As for drink, though I don’t drink often, I have yet to meet the wine that I didn’t like!
T5 or LED?
LED, but I actually haven’t use T5’s before. The Maxilite Pro’s that I’m using now work very well! Props for the natural colors and ability to even reach plants in shadow.
Readers of my blog are avid hobbyists from around the world. Any words of wisdom you would like to share with them to close out the interview?
Thanks again, Art, for taking the time to put this interview together, and re-write into a blog.

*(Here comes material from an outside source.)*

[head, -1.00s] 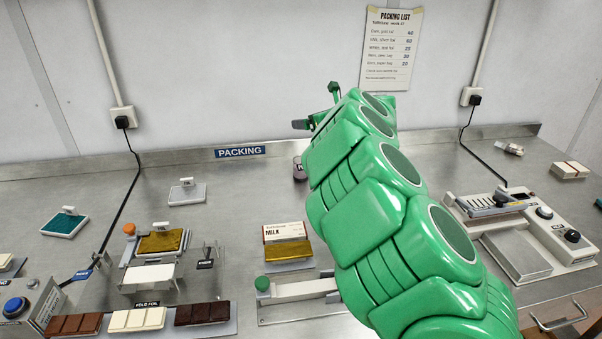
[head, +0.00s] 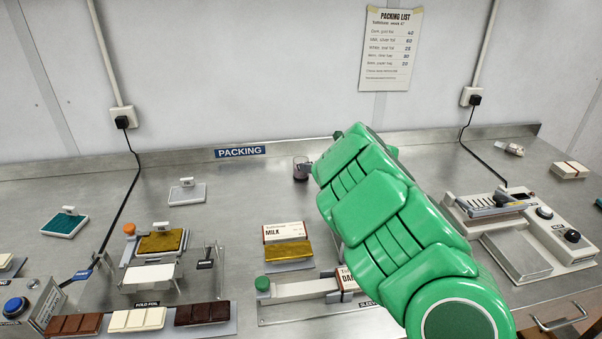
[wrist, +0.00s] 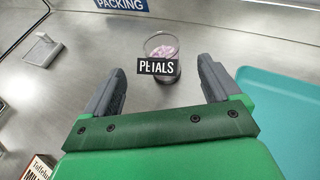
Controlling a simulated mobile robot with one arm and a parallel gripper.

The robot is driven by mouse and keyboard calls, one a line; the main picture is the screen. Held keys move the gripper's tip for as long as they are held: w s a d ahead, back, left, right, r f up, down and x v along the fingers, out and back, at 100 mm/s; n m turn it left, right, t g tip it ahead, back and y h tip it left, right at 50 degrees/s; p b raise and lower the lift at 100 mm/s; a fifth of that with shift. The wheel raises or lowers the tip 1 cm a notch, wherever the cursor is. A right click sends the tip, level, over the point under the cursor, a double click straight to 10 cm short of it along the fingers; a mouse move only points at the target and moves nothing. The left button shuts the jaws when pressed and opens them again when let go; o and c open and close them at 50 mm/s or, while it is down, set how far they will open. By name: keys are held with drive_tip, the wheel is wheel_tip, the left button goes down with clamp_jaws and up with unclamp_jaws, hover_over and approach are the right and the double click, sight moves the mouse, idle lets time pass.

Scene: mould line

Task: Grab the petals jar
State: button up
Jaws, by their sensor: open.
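The petals jar (wrist: 163,50) is a small clear jar with pinkish-purple contents and a black label reading PETALS. In the wrist view it stands upright on the steel bench, ahead of and between my open gripper fingers (wrist: 160,85), and does not appear to be gripped. In the head view the jar (head: 301,168) stands near the back of the bench, left of my green arm. My arm hides the gripper almost wholly in that view.
A teal tray (wrist: 285,110) lies right of the gripper in the wrist view. A grey stand (head: 187,192) and a milk chocolate box (head: 284,232) are left and in front of the jar. The back wall with the PACKING sign (head: 240,152) is close behind.

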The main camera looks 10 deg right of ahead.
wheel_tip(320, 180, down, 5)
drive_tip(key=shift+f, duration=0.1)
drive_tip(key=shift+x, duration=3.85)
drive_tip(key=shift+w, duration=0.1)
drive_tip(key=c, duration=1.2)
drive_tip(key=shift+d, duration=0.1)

Time is so valuable, and just as it is at the core of everything, it is at the core of aquascaping. While nature goes on as it always does, almost nothing good that we experience in this world happens without someone taking the time to do it. For the hobby, it’s the same—turning your feelings and time into effort, with human hands and minds being what makes things happen. Putting plants and fish into shops. Turning rock, wood, and sand, into hardscape. Turning an empty tank into a window of nature and art in the human soul.
My words of advice would be to value your time. Think of goals that make sense to you, and open the door to making it happen—and when you do, value the time spent making, but also sitting before the aquascape.
I want to thank Steven Chong for the time he took to share so much with us. As I mention at the start of this conversation, I truly hope that Steven takes his understanding of both cultures and comes up with something new and exciting for both regions pushing the boundaries of aquascaping. So far, he has shown very willing to do that.